Your instructions: What you return should match every record exactly, with the images removed.

-- Provided information start --

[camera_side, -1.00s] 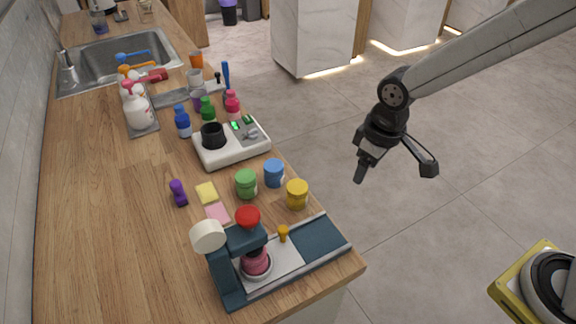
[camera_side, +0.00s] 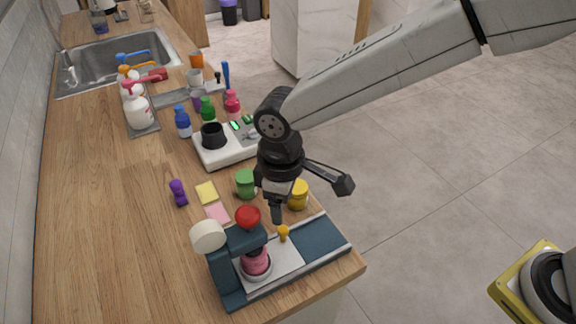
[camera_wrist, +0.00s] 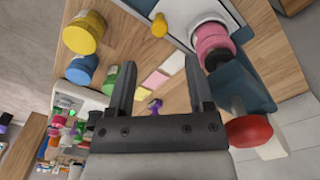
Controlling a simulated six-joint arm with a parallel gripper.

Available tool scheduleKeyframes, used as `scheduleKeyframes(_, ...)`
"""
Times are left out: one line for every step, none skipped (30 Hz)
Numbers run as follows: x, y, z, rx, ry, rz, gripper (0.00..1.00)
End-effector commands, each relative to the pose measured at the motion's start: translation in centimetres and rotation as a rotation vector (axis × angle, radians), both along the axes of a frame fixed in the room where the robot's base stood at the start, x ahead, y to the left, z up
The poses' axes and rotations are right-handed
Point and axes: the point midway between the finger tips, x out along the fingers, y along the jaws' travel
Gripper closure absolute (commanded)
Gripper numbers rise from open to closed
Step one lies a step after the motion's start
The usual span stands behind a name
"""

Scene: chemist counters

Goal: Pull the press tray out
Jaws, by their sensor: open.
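The press (camera_side: 222,268) is dark teal, with a red knob (camera_side: 248,216) and a cream wheel, at the front end of the counter. Its light grey tray (camera_side: 284,256) lies flat on the base, with a yellow knob (camera_side: 283,233) at its back edge. A pink round piece (camera_side: 256,262) sits on the tray's left part under the press head. My gripper (camera_side: 277,214) is open and empty, pointing down just above and behind the yellow knob. In the wrist view, the yellow knob (camera_wrist: 160,24) shows beyond the gap between the fingers (camera_wrist: 158,72).
Green (camera_side: 246,184) and yellow (camera_side: 298,194) jars stand close behind my gripper; the blue one shows in the wrist view (camera_wrist: 80,69). Yellow and pink pads lie left of them. A white device (camera_side: 225,152) stands farther back. The base right of the tray is bare.

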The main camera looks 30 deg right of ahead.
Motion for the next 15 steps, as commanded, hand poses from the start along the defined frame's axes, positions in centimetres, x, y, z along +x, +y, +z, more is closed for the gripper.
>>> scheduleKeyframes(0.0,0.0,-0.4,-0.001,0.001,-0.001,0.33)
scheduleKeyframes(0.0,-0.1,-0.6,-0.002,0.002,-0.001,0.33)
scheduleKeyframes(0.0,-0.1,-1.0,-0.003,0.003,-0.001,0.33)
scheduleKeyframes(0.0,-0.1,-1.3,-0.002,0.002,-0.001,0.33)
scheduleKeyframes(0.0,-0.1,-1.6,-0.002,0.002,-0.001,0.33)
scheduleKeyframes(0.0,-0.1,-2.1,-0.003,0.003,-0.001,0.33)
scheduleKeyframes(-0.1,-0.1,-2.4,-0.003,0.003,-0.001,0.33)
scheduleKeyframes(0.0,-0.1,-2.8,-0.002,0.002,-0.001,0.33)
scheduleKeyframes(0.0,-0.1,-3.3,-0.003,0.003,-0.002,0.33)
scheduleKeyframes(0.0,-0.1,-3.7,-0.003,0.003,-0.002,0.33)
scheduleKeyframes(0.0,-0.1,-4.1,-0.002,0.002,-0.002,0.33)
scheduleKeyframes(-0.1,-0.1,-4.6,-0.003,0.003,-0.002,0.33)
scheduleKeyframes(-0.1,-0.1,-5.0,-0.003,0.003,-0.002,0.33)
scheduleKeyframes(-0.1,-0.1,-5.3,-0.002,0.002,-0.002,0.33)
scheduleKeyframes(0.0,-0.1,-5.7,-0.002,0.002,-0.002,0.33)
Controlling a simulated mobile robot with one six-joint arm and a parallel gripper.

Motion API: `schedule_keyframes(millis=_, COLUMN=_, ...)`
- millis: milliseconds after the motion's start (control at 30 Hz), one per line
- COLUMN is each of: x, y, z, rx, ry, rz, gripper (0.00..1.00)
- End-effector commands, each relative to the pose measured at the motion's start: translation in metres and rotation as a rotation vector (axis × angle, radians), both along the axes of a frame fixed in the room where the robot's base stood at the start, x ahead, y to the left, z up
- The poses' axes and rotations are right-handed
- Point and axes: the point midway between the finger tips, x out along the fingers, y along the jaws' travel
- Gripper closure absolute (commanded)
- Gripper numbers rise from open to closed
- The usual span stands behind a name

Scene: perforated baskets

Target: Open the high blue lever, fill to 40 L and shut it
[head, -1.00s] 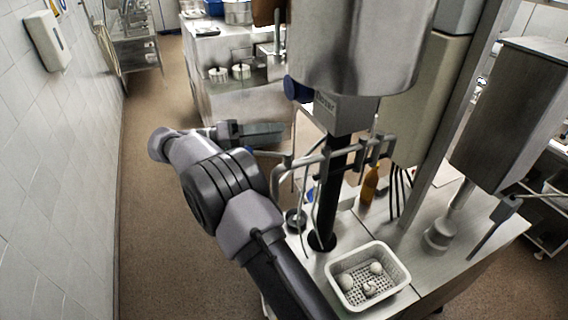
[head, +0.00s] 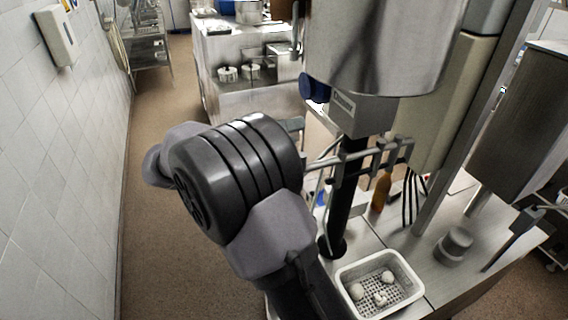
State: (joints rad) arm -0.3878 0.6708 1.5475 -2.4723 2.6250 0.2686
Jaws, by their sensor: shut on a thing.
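A dark blue round knob or lever end (head: 313,88) shows at the left underside of the large steel tank (head: 375,45). I see no other lever clearly, and no volume reading is legible. My gripper is almost wholly hidden behind my own arm, whose thick joint fills the middle of the head view. Only a small grey piece, probably of my gripper (head: 293,125), shows past the joint, below and left of the blue knob. Its fingertips and anything between them are hidden. A black vertical pipe runs down below the tank to the counter.
A white perforated basket (head: 350,271) with several pale round items stands on the counter front. A metal pipe frame (head: 375,155) crosses before the tank's pipe. An orange bottle (head: 381,192) stands behind. A tiled wall (head: 70,190) is left; the floor between is clear.

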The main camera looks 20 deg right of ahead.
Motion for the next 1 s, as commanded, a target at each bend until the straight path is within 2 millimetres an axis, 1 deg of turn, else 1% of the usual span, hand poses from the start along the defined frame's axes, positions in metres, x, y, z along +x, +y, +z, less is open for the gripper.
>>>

-- Provided information end --

Exercise response:
[camera_side, -1.00s] 
[camera_side, +0.00s] 
[camera_wrist, +0.00s] 
Controlling a simulated six-joint arm with a parallel gripper.

Available tool scheduleKeyframes, used as `scheduleKeyframes(_, ...)`
"""
Times are left out: one line for every step, none skipped (30 Hz)
Numbers run as follows: x, y, z, rx, ry, rz, gripper (0.00..1.00)
End-effector commands, each relative to the pose measured at the motion's start: translation in centimetres and rotation as a rotation vector (axis × angle, radians), both along the axes of a frame fixed in the room where the robot's base stood at the start, x ahead, y to the left, z up
The poses' axes and rotations are right-handed
Point and axes: the point midway between the finger tips, x out along the fingers, y along the jaws' travel
Gripper closure absolute (commanded)
Gripper numbers rise from open to closed
Step one lies a step after the motion's start
The usual span stands behind a name
"""

Scene: chemist counters

Goal: Pull the press tray out
Jaws, by their sensor: open.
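The press (camera_side: 222,268) is dark teal, with a red knob (camera_side: 248,216) and a cream wheel, at the front end of the counter. Its light grey tray (camera_side: 284,256) lies flat on the base, with a yellow knob (camera_side: 283,233) at its back edge. A pink round piece (camera_side: 256,262) sits on the tray's left part under the press head. My gripper (camera_side: 277,214) is open and empty, pointing down just above and behind the yellow knob. In the wrist view, the yellow knob (camera_wrist: 160,24) shows beyond the gap between the fingers (camera_wrist: 158,72).
Green (camera_side: 246,184) and yellow (camera_side: 298,194) jars stand close behind my gripper; the blue one shows in the wrist view (camera_wrist: 80,69). Yellow and pink pads lie left of them. A white device (camera_side: 225,152) stands farther back. The base right of the tray is bare.

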The main camera looks 30 deg right of ahead.
Motion for the next 15 steps, as commanded, hand poses from the start along the defined frame's axes, positions in centimetres, x, y, z along +x, +y, +z, more is closed for the gripper.
>>> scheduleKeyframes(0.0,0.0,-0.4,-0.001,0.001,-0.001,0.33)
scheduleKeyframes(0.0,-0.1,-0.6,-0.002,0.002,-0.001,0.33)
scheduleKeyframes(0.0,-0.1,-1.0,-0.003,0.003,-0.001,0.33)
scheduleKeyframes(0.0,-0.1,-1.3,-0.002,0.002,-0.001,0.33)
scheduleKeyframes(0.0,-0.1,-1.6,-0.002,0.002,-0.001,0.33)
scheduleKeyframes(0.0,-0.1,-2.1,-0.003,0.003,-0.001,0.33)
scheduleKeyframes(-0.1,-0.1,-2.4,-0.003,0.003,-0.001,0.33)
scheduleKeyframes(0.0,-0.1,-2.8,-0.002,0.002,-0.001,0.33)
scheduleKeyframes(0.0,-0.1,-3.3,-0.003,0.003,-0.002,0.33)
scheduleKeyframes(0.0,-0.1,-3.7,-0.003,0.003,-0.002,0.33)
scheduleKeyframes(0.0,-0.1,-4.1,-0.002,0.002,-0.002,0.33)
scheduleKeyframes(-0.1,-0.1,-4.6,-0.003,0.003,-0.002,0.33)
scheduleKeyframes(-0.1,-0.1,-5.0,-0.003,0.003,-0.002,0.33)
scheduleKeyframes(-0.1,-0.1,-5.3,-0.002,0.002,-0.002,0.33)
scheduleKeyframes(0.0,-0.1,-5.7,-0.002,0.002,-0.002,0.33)
Controlling a simulated mobile robot with one six-joint arm and a parallel gripper.

Motion API: `schedule_keyframes(millis=_, COLUMN=_, ...)`
- millis: milliseconds after the motion's start (control at 30 Hz), one per line
- COLUMN is each of: x, y, z, rx, ry, rz, gripper (0.00..1.00)
- End-effector commands, each relative to the pose measured at the motion's start: translation in metres and rotation as a rotation vector (axis × angle, radians), both along the axes of a frame fixed in the room where the robot's base stood at the start, x ahead, y to the left, z up
- The poses' axes and rotations are right-handed
- Point and axes: the point midway between the finger tips, x out along the fingers, y along the jaws' travel
- Gripper closure absolute (commanded)
- Gripper numbers rise from open to closed
- The usual span stands behind a name

Scene: perforated baskets

Target: Open the high blue lever, fill to 40 L and shut it
[head, -1.00s] 
[head, +0.00s] 
State: (joints rad) arm -0.3878 0.6708 1.5475 -2.4723 2.6250 0.2686
Jaws, by their sensor: shut on a thing.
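A dark blue round knob or lever end (head: 313,88) shows at the left underside of the large steel tank (head: 375,45). I see no other lever clearly, and no volume reading is legible. My gripper is almost wholly hidden behind my own arm, whose thick joint fills the middle of the head view. Only a small grey piece, probably of my gripper (head: 293,125), shows past the joint, below and left of the blue knob. Its fingertips and anything between them are hidden. A black vertical pipe runs down below the tank to the counter.
A white perforated basket (head: 350,271) with several pale round items stands on the counter front. A metal pipe frame (head: 375,155) crosses before the tank's pipe. An orange bottle (head: 381,192) stands behind. A tiled wall (head: 70,190) is left; the floor between is clear.

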The main camera looks 20 deg right of ahead.
Motion for the next 1 s, as commanded, a target at each bend until the straight path is within 2 millimetres an axis, 1 deg of turn, else 1% of the usual span, hand poses from the start along the defined frame's axes, positions in metres, x, y, z along +x, +y, +z, less is open for the gripper.
>>>

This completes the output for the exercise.